My best memory from studying abroad was going camping on the beach only a few weeks into the semester with two of my good friends that I had recently met. It was a spontaneous trip, something I do not normally do, and it was nice to get away from the hustle of the Hong Kong city. Hong Kong is known for its great skyline and bustling city life, but being able to see the nature island sides of Hong Kong were my favorite parts. It taught me that I didn’t have to go far for adventure.

  1. What was your biggest challenge abroad?

My biggest challenge while studying abroad was socializing with the local students. This tends to be a problem in Hong Kong, because they tend to separate local and non-local students as well as the local students tending to be more on the quiet side. I found that if you make the effort to go and talk to them, they will open up and begin talking with you. Even if there were language barriers between some of us, speaking with them teaches you all about local life, I would recommend joining some organization where you are integrated with socializing with local students.

  1. What is your favorite aspect of your host culture?

My favorite aspect about the host culture was how welcoming all the families were. I had a host family that was set up through the university and two family friends who all treated me like I was part of their family. Even though there was a slight language barrier between the host family and I, they still treated me as their own, and with my improving Cantonese skills, I was able to meet them halfway. Hong Kong people normally have the tendency to seem unfriendly at times, but once you get to know them at a deeper level they are always kind.

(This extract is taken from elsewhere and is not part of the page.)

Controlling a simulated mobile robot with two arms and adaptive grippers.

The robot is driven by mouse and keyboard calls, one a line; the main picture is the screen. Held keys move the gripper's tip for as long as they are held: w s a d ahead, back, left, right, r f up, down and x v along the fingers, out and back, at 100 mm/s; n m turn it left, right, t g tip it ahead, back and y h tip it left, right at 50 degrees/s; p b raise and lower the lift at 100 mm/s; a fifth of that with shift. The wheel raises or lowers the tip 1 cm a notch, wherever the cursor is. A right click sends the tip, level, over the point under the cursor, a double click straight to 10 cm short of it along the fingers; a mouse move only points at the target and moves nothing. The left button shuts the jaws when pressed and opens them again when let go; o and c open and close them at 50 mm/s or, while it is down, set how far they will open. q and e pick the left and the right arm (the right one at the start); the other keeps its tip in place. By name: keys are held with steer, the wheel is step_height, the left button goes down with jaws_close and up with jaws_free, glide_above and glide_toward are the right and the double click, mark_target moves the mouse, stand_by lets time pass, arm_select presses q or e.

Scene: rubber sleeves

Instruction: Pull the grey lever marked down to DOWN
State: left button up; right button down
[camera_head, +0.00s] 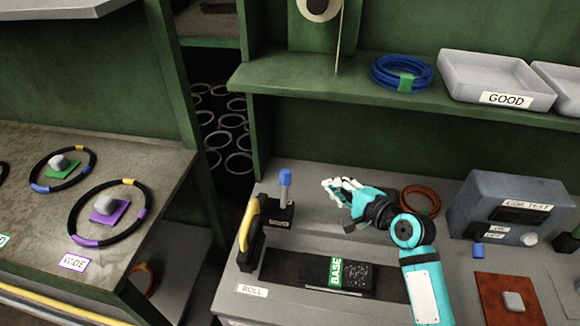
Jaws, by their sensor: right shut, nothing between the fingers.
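A grey lever (285,196) with a blue knob stands about upright in a black housing on the workbench. A small label (279,223) is on the front of the housing, too small to read. My right gripper (331,188) is to the right of the lever, shut and empty, with its fingers pointing left. A clear gap shows between its fingertips and the lever. My left gripper is not in view.
A yellow handle (249,224) stands just left of the lever. A black block marked BASE (352,277) lies in front. A brown ring (421,198) and grey COIL TEST box (480,195) are to the right. A green shelf (320,92) runs above.

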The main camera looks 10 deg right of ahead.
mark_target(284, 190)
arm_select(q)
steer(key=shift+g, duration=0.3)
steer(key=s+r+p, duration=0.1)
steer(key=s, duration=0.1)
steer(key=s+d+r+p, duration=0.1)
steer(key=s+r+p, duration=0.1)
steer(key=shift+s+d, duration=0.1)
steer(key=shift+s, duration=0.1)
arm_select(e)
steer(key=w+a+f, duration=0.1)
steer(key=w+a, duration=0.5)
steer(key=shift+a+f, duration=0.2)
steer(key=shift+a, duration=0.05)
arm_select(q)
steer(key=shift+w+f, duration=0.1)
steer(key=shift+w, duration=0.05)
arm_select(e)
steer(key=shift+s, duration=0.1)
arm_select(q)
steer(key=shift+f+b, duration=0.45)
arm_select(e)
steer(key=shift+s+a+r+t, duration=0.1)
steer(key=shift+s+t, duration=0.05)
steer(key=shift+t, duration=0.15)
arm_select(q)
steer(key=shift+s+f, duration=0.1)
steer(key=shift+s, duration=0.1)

  1. Did you intern, volunteer, or conduct fieldwork or research abroad? If so, tell us about your experience.

One of my business courses abroad was an internship class that I was able to take for credits. It consisted of 9 students and 1 supervisor giving us slight direction of where we were going to try and create a social enterprise. Although it was complicated to communicate at times with other students, it showed me that this was creating a startup is like. I thoroughly enjoyed my internship experience, it seemed similar to something I would take at UCSB; however, I wish UCSB would add a class like this to one of their programs.

  1. What local food or drink do you miss most now that you are back?

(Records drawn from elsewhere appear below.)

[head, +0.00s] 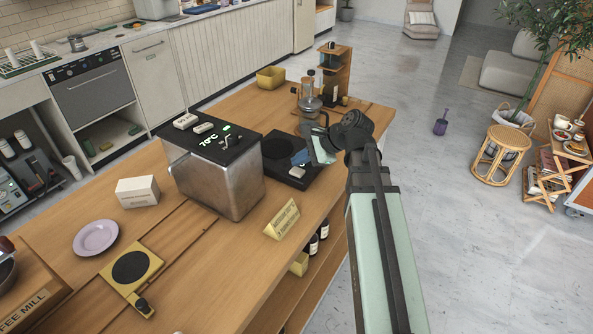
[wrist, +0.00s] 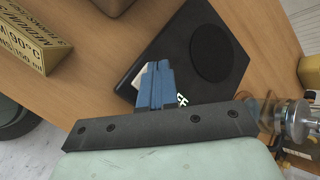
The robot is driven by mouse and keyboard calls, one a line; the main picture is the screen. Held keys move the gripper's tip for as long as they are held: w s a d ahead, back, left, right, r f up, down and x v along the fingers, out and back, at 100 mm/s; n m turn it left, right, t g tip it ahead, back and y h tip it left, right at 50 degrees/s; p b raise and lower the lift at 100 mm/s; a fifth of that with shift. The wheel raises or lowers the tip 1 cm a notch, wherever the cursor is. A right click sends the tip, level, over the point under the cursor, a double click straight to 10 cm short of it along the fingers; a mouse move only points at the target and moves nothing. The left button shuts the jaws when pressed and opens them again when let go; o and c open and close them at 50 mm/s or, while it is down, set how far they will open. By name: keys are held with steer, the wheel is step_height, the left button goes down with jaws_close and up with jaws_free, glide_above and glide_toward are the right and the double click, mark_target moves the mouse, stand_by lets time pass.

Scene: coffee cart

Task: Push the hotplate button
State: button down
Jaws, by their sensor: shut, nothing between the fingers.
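The black hotplate (head: 277,159) lies flat on the wooden counter, right of the metal box. It has a round dark burner (head: 276,148) and a white button (head: 297,172) near its front edge. In the wrist view the hotplate (wrist: 185,38) fills the middle, with its burner (wrist: 211,52) at upper right. My gripper (head: 300,157) has blue fingers, shut and empty, over the hotplate between burner and button. In the wrist view the fingers (wrist: 156,85) partly hide the white button (wrist: 141,76). I cannot tell whether they touch it.
A metal box (head: 215,170) showing 70°C stands left of the hotplate. A glass and metal press (head: 309,103) stands just behind my gripper. A yellow sign (head: 283,220) stands at the counter's front edge. A wooden rack (head: 335,70) is at the far end.

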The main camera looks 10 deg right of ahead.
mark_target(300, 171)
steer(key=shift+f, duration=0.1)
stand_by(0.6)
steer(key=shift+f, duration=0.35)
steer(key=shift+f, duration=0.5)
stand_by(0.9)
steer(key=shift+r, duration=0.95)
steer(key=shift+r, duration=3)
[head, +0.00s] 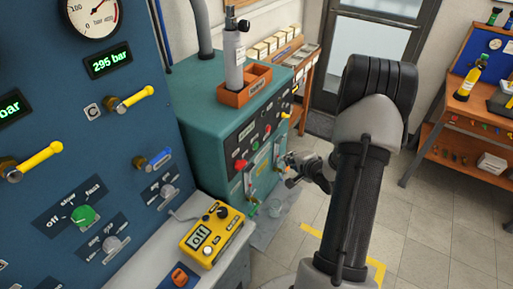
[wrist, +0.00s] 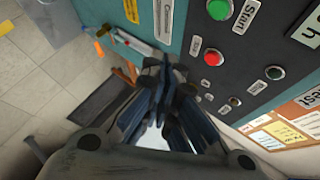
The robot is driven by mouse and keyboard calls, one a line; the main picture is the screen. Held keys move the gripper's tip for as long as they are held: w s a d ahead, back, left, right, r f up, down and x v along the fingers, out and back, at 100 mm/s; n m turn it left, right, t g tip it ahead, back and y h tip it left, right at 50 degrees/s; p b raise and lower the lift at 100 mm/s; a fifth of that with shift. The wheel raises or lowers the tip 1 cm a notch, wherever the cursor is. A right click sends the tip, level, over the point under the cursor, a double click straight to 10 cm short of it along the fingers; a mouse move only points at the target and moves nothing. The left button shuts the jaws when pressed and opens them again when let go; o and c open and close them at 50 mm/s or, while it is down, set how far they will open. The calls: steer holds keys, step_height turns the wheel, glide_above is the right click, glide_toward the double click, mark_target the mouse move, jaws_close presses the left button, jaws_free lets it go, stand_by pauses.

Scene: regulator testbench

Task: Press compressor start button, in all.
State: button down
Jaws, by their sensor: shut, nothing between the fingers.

I will miss the amazing dim sum and the hole in the wall Cantonese foods that I will not be able to find here in the United States. I tried to eat at the most local restaurants, which was easier for me because I could speak some Cantonese to them. I will miss going out to eat with friends every day because that is a huge part of the culture there.

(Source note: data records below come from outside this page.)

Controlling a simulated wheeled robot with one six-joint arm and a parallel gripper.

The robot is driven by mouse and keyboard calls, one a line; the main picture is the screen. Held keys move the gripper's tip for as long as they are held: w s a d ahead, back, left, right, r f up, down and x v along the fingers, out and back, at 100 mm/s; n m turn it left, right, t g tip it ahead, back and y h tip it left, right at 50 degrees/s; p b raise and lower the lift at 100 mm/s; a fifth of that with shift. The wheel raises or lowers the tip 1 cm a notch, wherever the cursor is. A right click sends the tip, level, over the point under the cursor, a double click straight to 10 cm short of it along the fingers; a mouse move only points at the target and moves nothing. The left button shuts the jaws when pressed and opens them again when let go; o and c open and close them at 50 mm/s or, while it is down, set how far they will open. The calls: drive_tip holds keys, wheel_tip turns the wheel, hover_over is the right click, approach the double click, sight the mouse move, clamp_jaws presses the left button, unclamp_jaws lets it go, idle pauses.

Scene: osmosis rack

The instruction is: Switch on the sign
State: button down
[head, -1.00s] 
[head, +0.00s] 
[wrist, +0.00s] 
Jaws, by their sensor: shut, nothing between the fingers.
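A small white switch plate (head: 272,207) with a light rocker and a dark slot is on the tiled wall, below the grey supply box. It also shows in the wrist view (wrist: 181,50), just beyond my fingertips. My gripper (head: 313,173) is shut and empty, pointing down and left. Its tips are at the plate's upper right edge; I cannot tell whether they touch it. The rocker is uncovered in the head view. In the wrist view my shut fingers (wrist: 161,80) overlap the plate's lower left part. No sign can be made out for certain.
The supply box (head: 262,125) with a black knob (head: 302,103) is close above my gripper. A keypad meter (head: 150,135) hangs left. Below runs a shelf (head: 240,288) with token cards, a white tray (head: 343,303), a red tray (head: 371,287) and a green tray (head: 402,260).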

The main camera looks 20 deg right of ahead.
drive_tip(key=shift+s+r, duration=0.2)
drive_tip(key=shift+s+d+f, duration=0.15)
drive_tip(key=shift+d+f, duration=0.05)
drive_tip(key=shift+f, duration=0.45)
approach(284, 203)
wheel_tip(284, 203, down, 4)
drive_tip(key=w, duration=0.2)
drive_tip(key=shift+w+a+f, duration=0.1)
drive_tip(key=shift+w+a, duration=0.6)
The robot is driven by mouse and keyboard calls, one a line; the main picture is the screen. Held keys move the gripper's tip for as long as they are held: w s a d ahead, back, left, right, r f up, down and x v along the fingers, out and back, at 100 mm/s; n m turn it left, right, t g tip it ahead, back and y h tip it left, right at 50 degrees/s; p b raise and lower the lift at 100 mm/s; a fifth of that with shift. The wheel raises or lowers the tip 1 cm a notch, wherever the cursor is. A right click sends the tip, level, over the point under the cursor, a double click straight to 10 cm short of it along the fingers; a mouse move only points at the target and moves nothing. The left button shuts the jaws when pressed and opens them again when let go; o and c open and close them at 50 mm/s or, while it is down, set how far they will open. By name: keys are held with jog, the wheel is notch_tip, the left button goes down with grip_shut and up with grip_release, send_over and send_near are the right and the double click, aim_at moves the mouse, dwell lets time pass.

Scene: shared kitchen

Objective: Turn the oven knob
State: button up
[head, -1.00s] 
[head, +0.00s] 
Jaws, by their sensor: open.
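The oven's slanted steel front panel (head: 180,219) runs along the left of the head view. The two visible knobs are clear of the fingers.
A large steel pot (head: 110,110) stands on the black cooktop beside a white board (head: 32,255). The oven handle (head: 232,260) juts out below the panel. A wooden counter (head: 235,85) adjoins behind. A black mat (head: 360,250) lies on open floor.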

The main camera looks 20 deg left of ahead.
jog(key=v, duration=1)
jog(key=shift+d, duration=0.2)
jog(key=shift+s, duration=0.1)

  1. How have you changed since your time abroad?

I think I have become more independent since I have come back from studying abroad. Never before had I gone on solo vacation trips, which I did multiple times during my time abroad. I would also go out my myself to take day hiking trips when everyone else was busy. My Cantonese has greatly improved, and I can now finally have a conversation with my grandmother which is a huge accomplishment for me. I hope that more people will follow in my footsteps and study somewhere where their ancestors lived.

  1. What is your advice to prospective UCSB EAP students?

My number one tip to anyone going abroad would be to pick a country that is a right fit for you. Prioritize the qualities that you want in a country to have, then go and find the right country that fits for you. Talk to people that have studied abroad in the past in that country and ask them about their personal experiences. I would highly recommend a country in which you would either consider living there for an extended period of time, or somewhere that you are very interested in the culture. Traveling around to different countries is great, but my favorite times were when I was exploring Hong Kong and felt like a local rather than a traveler.